■ **Exercise aim**
Extract the lines that carry the string "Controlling" from the listing.

Robot trajectory data
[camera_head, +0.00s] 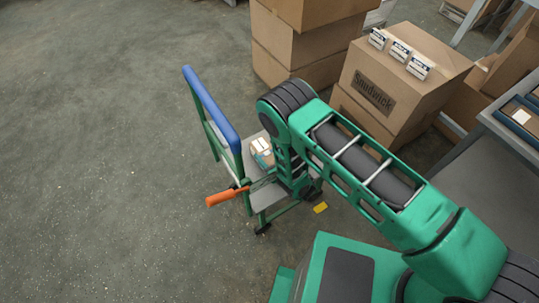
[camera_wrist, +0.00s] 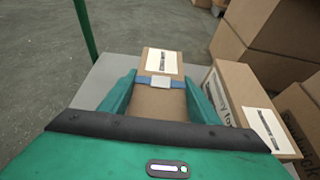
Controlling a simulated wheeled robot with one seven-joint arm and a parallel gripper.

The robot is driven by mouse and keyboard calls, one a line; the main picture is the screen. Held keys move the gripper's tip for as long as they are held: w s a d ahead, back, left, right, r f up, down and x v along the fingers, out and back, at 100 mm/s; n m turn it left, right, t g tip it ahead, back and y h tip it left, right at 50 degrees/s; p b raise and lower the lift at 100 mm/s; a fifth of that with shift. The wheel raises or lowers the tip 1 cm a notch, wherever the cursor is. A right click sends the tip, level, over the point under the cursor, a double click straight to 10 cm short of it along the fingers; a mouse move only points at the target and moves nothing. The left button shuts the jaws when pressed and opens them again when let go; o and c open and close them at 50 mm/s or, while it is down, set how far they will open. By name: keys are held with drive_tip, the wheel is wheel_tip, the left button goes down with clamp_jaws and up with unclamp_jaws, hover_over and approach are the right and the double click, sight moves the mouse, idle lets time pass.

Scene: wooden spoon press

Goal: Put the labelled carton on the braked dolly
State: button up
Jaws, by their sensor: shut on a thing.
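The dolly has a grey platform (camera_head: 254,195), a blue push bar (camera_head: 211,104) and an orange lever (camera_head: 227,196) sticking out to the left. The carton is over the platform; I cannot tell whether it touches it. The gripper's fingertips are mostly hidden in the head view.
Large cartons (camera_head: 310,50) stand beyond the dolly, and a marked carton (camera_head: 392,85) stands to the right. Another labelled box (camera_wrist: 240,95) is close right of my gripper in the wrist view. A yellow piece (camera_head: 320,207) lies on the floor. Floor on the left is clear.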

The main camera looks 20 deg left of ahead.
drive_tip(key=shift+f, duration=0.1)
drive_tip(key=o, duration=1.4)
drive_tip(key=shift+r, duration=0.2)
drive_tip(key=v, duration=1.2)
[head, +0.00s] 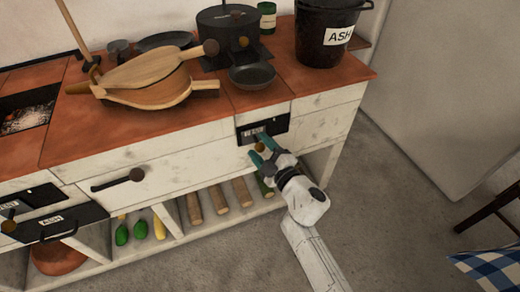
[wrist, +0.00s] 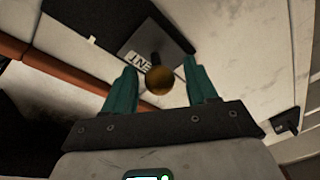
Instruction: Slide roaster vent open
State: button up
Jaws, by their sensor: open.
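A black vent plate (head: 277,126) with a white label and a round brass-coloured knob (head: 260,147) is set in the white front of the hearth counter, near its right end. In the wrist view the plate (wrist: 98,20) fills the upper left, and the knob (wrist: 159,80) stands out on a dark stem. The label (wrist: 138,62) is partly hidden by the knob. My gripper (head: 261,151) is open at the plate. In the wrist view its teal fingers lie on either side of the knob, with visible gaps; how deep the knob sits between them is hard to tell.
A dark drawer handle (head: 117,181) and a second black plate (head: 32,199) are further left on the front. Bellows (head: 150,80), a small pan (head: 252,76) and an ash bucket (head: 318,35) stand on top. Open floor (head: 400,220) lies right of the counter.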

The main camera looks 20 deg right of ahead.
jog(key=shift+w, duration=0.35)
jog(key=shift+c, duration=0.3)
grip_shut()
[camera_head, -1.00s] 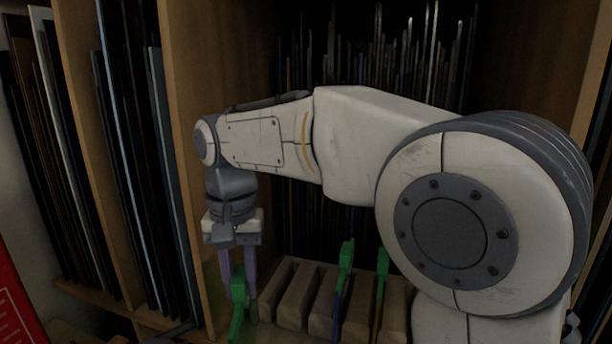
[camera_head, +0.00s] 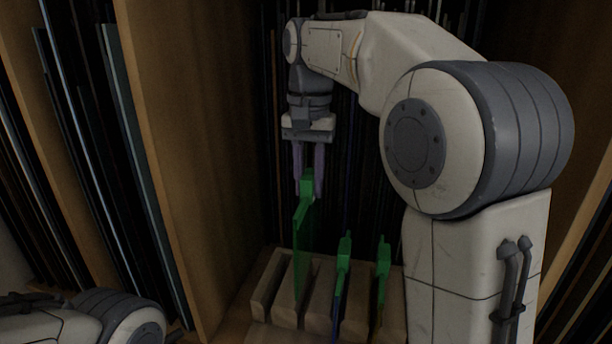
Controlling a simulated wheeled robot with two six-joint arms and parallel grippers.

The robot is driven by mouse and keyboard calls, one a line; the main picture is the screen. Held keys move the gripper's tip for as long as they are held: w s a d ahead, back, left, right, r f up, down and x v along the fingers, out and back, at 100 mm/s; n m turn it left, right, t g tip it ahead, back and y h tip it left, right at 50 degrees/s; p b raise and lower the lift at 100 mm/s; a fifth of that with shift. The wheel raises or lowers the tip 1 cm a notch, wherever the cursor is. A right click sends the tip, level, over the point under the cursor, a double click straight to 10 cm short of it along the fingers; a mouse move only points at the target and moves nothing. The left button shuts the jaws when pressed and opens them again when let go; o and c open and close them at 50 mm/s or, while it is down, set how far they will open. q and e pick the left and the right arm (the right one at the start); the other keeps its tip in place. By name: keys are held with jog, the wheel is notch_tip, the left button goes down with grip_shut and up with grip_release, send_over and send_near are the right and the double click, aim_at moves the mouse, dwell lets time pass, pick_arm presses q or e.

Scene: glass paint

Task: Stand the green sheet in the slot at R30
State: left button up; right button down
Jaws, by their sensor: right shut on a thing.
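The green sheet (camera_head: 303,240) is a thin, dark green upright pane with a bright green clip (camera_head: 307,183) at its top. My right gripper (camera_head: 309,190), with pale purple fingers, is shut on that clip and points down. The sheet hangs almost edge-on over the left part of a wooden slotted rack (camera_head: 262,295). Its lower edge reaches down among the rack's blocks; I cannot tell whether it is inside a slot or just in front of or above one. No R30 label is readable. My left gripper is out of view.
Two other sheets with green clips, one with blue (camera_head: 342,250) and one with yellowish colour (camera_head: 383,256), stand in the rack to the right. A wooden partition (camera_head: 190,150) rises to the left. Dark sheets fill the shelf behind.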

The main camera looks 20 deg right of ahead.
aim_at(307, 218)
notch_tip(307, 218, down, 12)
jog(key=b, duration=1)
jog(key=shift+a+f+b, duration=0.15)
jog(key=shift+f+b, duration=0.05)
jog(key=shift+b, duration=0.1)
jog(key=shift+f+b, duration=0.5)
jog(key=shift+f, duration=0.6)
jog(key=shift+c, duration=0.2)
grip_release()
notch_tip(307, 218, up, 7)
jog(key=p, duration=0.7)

■ **Solution**
Controlling a simulated wheeled robot with one seven-joint arm and a parallel gripper.
Controlling a simulated wheeled robot with two six-joint arms and parallel grippers.

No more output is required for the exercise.